Don’t Walk

My morning commute allows me the time to read the paper, invent stories about the people that I am sitting near and to generally watch the world go by.

This morning, standing at the pedestrian lights after getting off the train, I saw the very essence of what makes well functioning organisations.

Given that it was the peak hour rush, next to me were about 100 people waiting to head off to their daily to do list.

And we waited.

And continued to wait.

Then one or two people decided that – because the road was clear – that they would walk across despite the fact that the pedestrian lights warned of imminent danger.

The rest of us waited.

And waited.

Finally the red warning sign changed to green and we were away.

Why did so many of us wait when there was no real or imminent danger if we had of ignored the pedestrian instructions?

Why did so many of us wait when there was no law enforcement to police our behaviour?

We could argue that it was because we are trained from a young age to respect authority.

We could argue that it was because we were scared to be “that person” that everyone else silently scorns for obviously not being the person who was trained from a young age to respect authority.

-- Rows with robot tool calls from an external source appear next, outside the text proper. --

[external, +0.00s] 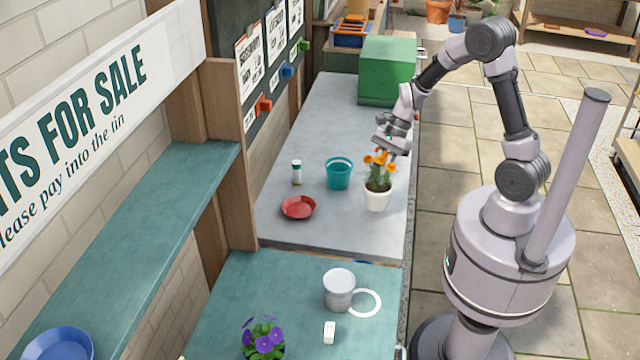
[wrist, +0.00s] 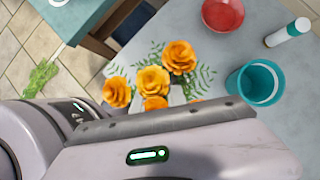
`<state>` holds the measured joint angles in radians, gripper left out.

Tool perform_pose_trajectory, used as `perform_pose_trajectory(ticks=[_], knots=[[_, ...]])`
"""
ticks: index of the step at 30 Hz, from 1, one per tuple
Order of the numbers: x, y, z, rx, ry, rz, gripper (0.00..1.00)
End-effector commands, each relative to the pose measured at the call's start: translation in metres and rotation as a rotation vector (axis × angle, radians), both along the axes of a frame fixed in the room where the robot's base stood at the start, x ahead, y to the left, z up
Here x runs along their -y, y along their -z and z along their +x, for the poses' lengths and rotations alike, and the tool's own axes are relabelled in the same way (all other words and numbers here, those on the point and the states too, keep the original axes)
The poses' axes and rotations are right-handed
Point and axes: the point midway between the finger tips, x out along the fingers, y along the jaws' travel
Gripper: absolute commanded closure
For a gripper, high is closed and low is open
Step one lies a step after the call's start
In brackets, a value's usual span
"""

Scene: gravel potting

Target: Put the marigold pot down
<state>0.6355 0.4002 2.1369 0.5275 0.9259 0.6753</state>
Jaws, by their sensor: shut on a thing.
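The marigold pot (external: 376,201) is white, with orange flowers (external: 380,160) and green leaves. It is upright over the grey worktop (external: 325,115), near its right edge. I cannot tell whether its base touches the worktop. My gripper (external: 391,143) is right above the flowers, pointing down, and is shut on the marigold pot; the fingertips and the grip are hidden.
A teal pot (external: 338,174) stands just left of the marigold, with a red saucer (external: 298,208) and a small white bottle (external: 297,172) further left. A green box (external: 388,70) stands behind. A teal bench (external: 235,290) in front holds a grey pot (external: 339,290) and purple flowers (external: 263,338).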

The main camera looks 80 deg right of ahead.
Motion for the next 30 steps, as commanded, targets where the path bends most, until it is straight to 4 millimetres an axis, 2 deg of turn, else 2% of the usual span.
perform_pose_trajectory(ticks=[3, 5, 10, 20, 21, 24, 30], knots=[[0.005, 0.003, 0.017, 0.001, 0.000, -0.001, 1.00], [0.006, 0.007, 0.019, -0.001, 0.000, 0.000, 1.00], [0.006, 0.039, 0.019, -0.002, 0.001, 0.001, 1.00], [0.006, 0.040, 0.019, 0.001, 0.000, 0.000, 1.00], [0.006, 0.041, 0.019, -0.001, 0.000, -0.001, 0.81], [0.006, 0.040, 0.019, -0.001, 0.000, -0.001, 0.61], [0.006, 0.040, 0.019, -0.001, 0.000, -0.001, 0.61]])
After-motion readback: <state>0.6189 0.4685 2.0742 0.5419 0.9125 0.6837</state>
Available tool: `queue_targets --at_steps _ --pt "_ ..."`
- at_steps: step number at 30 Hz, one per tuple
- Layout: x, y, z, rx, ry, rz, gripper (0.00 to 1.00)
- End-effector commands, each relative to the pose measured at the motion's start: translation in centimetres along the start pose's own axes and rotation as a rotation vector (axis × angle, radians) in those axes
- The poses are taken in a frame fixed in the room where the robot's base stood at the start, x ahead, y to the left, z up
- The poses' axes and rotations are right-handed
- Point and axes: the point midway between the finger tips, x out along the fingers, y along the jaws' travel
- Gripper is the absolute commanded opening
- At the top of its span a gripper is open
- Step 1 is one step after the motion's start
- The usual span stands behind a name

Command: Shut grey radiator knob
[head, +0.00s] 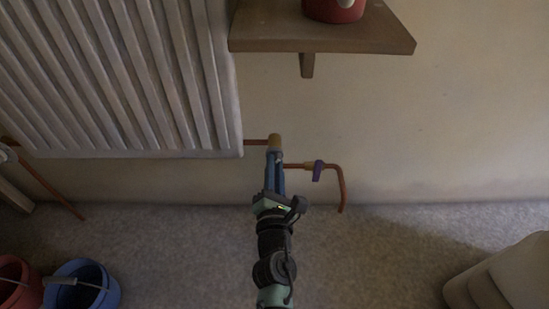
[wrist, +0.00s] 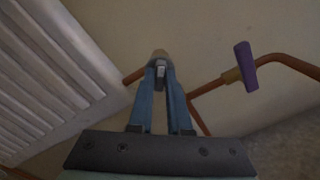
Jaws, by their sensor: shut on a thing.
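The grey radiator knob (wrist: 160,69) is a small pale piece between my fingertips in the wrist view. It sits at a tan valve body (head: 274,140) on the copper pipe at the radiator's lower right corner; the valve body also shows in the wrist view (wrist: 160,54). My gripper (head: 275,158) has long blue fingers and reaches up to the valve from below. In the wrist view its fingertips (wrist: 160,72) come together on the knob. The fingers hide most of the knob in the head view, so its turn angle cannot be told.
A purple handle (head: 317,170) on a copper pipe is close to the right of my fingers. The white radiator (head: 130,80) is at upper left. A wooden shelf (head: 320,35) with a red pot (head: 333,10) is above. Blue (head: 85,285) and red buckets stand lower left.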

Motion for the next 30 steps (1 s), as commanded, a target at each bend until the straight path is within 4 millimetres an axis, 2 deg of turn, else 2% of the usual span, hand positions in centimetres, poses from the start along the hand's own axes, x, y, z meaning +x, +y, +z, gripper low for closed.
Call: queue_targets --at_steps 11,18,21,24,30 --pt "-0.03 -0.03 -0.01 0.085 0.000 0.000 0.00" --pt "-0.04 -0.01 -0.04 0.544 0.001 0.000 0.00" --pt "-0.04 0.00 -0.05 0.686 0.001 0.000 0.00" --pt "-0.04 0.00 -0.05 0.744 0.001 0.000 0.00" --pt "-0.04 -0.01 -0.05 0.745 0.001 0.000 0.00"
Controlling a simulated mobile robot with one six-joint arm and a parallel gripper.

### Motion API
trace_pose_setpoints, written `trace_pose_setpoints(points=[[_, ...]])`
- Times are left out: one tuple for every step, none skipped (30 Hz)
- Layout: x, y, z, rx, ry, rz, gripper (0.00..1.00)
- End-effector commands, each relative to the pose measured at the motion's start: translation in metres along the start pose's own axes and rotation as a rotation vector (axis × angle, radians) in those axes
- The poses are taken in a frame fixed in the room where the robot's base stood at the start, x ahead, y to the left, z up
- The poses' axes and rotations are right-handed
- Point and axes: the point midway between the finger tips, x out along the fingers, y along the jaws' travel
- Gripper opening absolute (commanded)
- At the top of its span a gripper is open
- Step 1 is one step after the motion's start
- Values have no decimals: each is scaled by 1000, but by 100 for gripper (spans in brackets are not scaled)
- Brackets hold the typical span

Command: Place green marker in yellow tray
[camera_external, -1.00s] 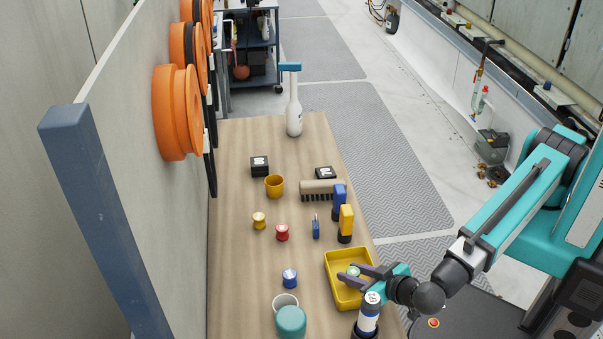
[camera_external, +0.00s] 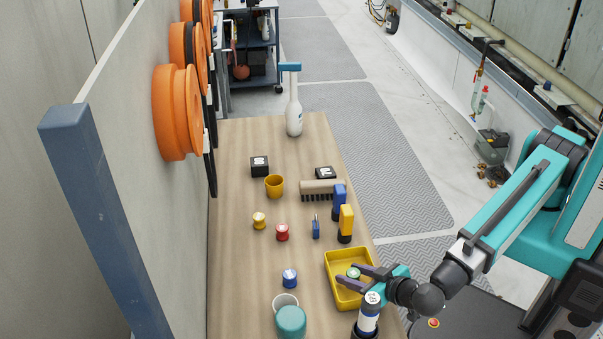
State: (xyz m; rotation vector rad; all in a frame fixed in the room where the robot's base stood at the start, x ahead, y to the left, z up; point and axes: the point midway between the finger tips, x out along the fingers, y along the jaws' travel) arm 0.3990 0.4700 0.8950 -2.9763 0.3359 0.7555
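The green marker (camera_external: 353,273) is a small round piece with a green and pale top. It sits inside the yellow tray (camera_external: 336,258), on the right front part of the table. My gripper (camera_external: 345,271) reaches over the tray from the right, its dark fingers spread to either side of the marker. A gap shows between the fingers and the marker, so my gripper looks open. The marker's lower part is partly hidden by the near finger.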

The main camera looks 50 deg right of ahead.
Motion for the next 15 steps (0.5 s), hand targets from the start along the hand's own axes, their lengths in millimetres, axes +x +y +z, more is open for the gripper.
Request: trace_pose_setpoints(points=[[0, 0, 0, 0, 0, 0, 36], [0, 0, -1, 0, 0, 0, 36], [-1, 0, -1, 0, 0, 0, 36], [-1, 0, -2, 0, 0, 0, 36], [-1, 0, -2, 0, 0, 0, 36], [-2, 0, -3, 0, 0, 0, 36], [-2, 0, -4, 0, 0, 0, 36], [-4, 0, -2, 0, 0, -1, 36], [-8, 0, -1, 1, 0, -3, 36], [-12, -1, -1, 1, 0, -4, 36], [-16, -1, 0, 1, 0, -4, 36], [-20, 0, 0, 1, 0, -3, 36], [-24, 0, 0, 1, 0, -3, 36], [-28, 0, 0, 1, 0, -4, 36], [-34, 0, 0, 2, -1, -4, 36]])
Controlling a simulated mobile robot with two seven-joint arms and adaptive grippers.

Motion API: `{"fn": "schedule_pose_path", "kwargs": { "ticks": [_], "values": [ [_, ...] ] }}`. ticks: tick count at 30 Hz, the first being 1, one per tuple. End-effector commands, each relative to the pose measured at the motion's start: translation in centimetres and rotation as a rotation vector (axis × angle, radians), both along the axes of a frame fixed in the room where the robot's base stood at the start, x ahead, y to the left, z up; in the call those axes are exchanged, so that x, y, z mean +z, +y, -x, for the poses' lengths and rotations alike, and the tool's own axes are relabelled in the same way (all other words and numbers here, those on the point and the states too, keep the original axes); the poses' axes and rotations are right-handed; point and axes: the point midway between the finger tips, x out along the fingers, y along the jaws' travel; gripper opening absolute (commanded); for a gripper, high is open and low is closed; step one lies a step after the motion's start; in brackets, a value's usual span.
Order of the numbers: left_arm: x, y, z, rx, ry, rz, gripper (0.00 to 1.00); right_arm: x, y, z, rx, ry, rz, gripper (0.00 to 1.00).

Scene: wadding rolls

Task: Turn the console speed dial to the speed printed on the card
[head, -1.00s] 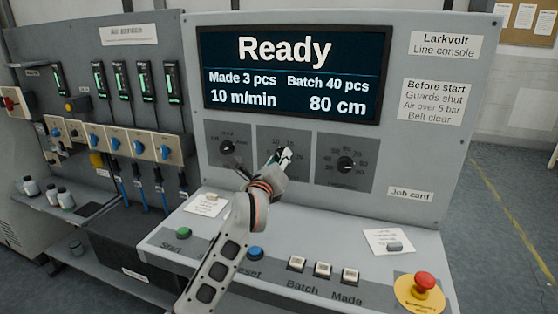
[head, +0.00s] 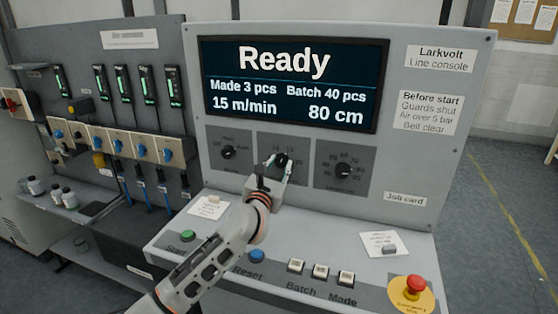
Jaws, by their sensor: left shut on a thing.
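My left gripper (head: 275,168) is shut on the middle dial, the speed dial (head: 281,159), on the console's upright panel. The gripper hides most of that dial and part of its scale. The console screen (head: 292,82) reads "Ready", "Made 3 pcs", "Batch 40 pcs", "15 m/min" and "80 cm". A white card (head: 376,238) lies on the desk below the "Job card" label (head: 405,199), with a small grey block on it. Its print is too small to read. My right gripper is not in view.
Other dials sit to the left (head: 228,152) and right (head: 343,170) of the middle one. The desk has a green button (head: 188,236), a blue button (head: 256,256), white buttons and a red emergency stop (head: 415,284). Another small card (head: 210,208) lies at the desk's left.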

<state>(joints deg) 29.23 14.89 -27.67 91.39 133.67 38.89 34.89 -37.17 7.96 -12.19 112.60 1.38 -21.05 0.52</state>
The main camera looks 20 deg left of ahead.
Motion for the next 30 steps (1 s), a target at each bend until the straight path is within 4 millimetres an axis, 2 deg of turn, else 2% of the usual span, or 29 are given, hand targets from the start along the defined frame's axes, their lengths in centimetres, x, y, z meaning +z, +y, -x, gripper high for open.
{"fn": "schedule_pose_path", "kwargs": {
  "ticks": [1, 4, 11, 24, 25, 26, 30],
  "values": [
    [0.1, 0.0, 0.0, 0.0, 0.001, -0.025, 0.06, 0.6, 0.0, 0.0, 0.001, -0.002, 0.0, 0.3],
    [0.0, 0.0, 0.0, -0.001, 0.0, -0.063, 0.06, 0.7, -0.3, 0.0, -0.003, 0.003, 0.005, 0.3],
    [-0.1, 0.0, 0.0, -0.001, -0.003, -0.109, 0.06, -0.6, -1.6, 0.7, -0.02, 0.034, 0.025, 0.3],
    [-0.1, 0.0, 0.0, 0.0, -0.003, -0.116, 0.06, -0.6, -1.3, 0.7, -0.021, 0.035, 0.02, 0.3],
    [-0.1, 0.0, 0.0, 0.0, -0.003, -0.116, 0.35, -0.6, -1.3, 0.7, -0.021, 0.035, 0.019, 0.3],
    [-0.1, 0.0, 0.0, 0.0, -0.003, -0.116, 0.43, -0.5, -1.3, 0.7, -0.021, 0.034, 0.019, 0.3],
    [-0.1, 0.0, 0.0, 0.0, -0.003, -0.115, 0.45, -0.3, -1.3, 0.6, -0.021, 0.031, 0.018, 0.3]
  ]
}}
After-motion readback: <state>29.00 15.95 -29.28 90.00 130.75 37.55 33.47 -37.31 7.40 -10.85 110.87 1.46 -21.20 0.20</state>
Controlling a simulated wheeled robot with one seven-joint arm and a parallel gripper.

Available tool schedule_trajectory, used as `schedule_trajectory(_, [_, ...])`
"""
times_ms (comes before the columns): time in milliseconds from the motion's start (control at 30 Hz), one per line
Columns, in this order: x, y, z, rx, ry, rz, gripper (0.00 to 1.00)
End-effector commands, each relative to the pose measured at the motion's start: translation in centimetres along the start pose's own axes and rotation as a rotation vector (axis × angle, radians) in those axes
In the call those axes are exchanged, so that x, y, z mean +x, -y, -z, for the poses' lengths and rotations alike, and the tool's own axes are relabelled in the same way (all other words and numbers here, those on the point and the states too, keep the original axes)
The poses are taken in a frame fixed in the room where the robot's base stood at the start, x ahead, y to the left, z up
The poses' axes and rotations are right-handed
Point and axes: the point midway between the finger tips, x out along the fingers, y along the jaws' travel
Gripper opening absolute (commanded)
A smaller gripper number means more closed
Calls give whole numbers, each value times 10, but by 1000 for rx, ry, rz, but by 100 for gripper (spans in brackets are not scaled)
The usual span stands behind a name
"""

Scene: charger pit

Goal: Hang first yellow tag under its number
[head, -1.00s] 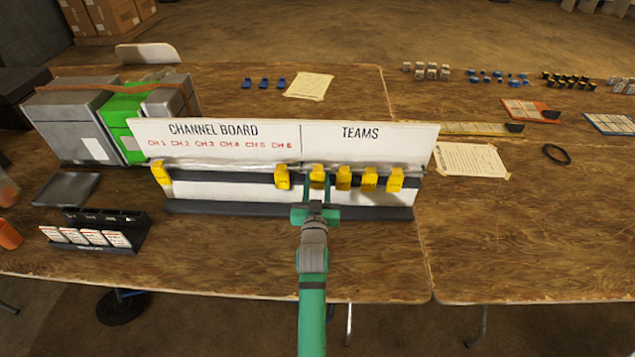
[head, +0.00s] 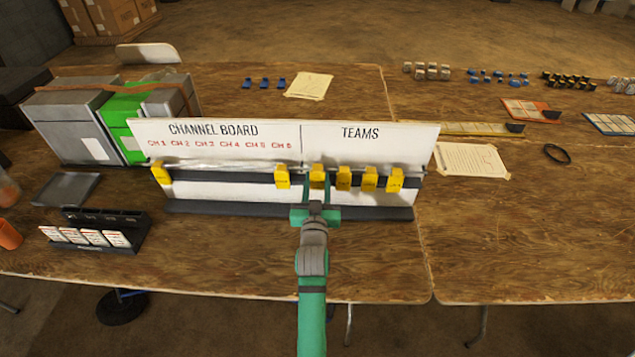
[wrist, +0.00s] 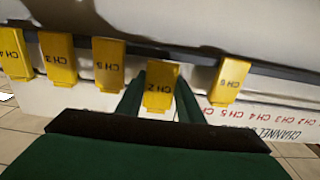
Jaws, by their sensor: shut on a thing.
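My gripper (head: 317,188) is shut on a yellow tag (head: 317,171) hanging on the rail just below the TEAMS half of the board. In the wrist view this tag (wrist: 160,90) reads CH 2, upside down, with a green finger on each side. Several other yellow tags (head: 369,180) hang to its right; the wrist view shows CH 5 (wrist: 108,65) beside it. One tag (head: 282,177) hangs under CH 6 and reads CH 6 in the wrist view (wrist: 229,80). Another tag (head: 161,173) hangs at the far left under CH 1; its label is too small to read.
The channel board (head: 215,144) stands on the wooden table (head: 520,240). The rail is bare between the far-left tag and the CH 6 tag. Grey boxes (head: 70,125) stand close behind its left end. A black card holder (head: 95,231) sits at front left.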

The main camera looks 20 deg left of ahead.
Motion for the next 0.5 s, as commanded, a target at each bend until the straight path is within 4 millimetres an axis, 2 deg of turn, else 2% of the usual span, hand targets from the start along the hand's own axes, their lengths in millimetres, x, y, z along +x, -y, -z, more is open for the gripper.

But I suspect an even more fundamental issue was at play and one that explains what makes some organisations great whilst others forever seek to be great.

What was happening was that we all individually – and by extension, collectively – decided that the risk / reward equation contained too many unknowns for us to be certain that the couple of seconds advancement of our journey would be worth the negative value if something went wrong.

Good organisations understand that risk management is a constant decision – one that never ends.

Not so good organisations are those that consider risk management to be a binary decision.

Crossing at the pedestrian lights will never be the same!